Fecho, chair of the Barton College Department of Art, received her Master of Fine Arts degree in Studio Art from East Carolina University. She has served on the Barton College faculty since 1997 and has over 20 years of experience teaching and working with art students in the United States and abroad.
She also works professionally in the field of design, digital imaging, and mixed media. And, she exhibits regionally and nationally in galleries and museums and at colleges and universities. She has published illustrations, designs, and photographs, and her work has been accepted into several major collections, including: The Smithsonian Institution’s American Art Museum/National Portrait Gallery Library (Washington, D.C.), the Word and Image Department, Victoria and Albert Museum (London, England), the Zimmerli Art Museum, NAWA Collection, Rutgers University (New Jersey), and the Museum of Women Artists (Washington, D.C.).
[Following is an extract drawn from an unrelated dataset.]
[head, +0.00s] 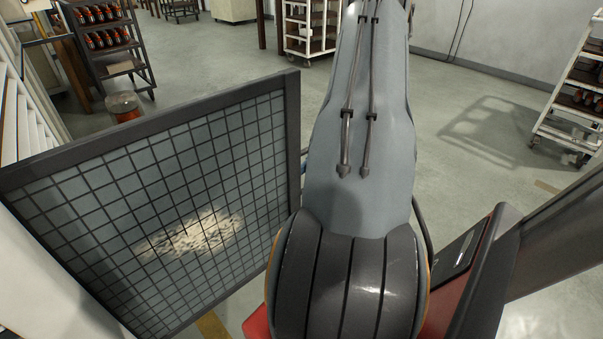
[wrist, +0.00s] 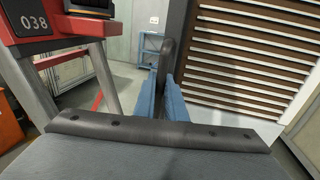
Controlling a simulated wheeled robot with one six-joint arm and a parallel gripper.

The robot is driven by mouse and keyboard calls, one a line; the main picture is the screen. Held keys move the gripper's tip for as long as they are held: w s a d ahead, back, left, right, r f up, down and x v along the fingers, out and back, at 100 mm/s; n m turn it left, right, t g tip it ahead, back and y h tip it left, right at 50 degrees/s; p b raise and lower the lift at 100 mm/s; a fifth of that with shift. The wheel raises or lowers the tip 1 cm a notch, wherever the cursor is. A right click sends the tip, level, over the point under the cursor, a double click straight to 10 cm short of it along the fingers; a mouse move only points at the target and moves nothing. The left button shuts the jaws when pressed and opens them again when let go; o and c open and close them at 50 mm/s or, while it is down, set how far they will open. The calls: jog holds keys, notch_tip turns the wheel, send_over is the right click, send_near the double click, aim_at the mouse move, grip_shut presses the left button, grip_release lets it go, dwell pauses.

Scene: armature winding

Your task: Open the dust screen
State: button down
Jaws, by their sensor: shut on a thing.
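The dust screen (head: 165,190) is a dark-framed panel with a grid mesh, on the left in the head view. It stands out at an angle into the room, with floor visible beyond its right edge. In the wrist view, my gripper (wrist: 164,92) has its two blue fingers shut on a dark upright handle (wrist: 168,52). The handle is beside a dark vertical frame edge (wrist: 189,45). In the head view my arm hides the handle and nearly all of the gripper.
Brown and white slats (wrist: 250,60) fill the right of the wrist view. A dark rack of orange parts (head: 105,40) and a drum (head: 124,106) stand beyond the screen. White trolleys (head: 310,28) stand at the back and right (head: 572,110). Open floor (head: 450,110) lies between.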

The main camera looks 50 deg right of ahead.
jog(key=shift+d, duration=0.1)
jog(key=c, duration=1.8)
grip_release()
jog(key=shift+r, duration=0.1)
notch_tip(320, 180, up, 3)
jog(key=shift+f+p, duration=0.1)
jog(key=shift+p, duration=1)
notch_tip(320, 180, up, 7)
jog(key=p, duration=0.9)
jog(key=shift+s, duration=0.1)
Fecho’s most recently published work includes the illustrations in a new children’s book, “The Day Anna Ganna Bandanna Learned to Fly,” one of a planned series written by Dr. Vernon Lindquist, former vice president for academic affairs at Barton College.
She makes her home in Tarboro with her husband, Scott, but Fecho is equally well known in the Wilson community because of her affiliation with Barton College and through her participation in the Wilson County art scene.
The event is sponsored in part by BB&T.